From the listing below, pick out each line with the word "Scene".

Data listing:
----

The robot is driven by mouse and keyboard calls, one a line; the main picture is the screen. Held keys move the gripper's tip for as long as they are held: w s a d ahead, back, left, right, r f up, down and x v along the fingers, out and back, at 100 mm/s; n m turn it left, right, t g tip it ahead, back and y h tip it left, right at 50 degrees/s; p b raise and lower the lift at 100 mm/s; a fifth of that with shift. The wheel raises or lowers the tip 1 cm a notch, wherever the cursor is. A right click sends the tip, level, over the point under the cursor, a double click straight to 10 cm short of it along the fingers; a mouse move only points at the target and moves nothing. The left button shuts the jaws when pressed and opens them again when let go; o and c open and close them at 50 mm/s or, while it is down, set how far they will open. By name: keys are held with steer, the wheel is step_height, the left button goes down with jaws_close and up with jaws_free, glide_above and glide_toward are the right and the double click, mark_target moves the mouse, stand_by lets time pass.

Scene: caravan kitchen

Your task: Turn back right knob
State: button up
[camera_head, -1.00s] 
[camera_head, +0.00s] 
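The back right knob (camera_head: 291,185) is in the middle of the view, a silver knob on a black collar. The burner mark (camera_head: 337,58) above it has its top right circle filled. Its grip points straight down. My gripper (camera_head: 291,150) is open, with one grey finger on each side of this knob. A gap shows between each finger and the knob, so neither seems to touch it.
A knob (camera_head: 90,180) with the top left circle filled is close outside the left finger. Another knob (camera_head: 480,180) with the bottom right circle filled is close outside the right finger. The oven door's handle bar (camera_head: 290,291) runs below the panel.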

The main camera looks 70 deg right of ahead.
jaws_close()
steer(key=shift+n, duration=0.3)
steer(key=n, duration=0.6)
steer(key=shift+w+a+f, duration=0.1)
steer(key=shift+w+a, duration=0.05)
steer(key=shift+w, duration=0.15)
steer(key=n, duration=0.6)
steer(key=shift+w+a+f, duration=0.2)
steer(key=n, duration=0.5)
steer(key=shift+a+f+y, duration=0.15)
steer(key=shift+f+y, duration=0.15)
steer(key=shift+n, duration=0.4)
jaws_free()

----

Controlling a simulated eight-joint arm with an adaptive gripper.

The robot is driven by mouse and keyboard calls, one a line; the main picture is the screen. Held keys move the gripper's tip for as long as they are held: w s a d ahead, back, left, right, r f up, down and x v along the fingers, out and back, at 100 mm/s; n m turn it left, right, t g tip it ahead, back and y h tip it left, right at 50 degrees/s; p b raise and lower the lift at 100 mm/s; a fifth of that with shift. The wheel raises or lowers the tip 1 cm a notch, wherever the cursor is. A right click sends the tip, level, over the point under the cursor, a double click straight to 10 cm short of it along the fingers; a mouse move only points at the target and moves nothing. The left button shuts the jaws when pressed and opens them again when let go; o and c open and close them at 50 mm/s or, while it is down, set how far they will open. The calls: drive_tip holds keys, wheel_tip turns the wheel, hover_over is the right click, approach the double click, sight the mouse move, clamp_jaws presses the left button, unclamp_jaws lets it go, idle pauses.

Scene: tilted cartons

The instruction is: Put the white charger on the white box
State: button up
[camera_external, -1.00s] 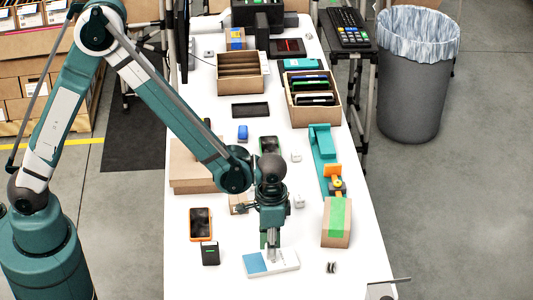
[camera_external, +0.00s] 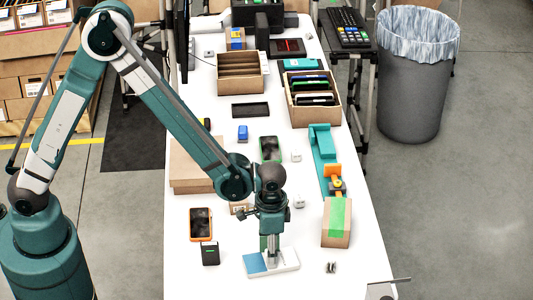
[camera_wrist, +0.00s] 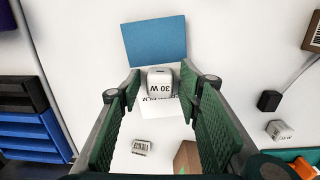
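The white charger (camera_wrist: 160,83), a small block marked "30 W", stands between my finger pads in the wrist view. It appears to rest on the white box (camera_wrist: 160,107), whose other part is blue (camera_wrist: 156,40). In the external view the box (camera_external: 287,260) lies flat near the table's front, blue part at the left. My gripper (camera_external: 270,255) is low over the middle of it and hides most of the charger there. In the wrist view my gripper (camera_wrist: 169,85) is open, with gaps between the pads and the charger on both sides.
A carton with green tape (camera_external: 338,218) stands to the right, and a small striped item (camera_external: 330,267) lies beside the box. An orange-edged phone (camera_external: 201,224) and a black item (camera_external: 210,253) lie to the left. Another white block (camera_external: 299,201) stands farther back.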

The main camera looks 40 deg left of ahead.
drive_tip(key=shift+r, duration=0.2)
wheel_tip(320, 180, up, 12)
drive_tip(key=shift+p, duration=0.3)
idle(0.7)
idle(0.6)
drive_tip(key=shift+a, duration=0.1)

----

● **RESPONSE**
Scene: caravan kitchen
Scene: tilted cartons

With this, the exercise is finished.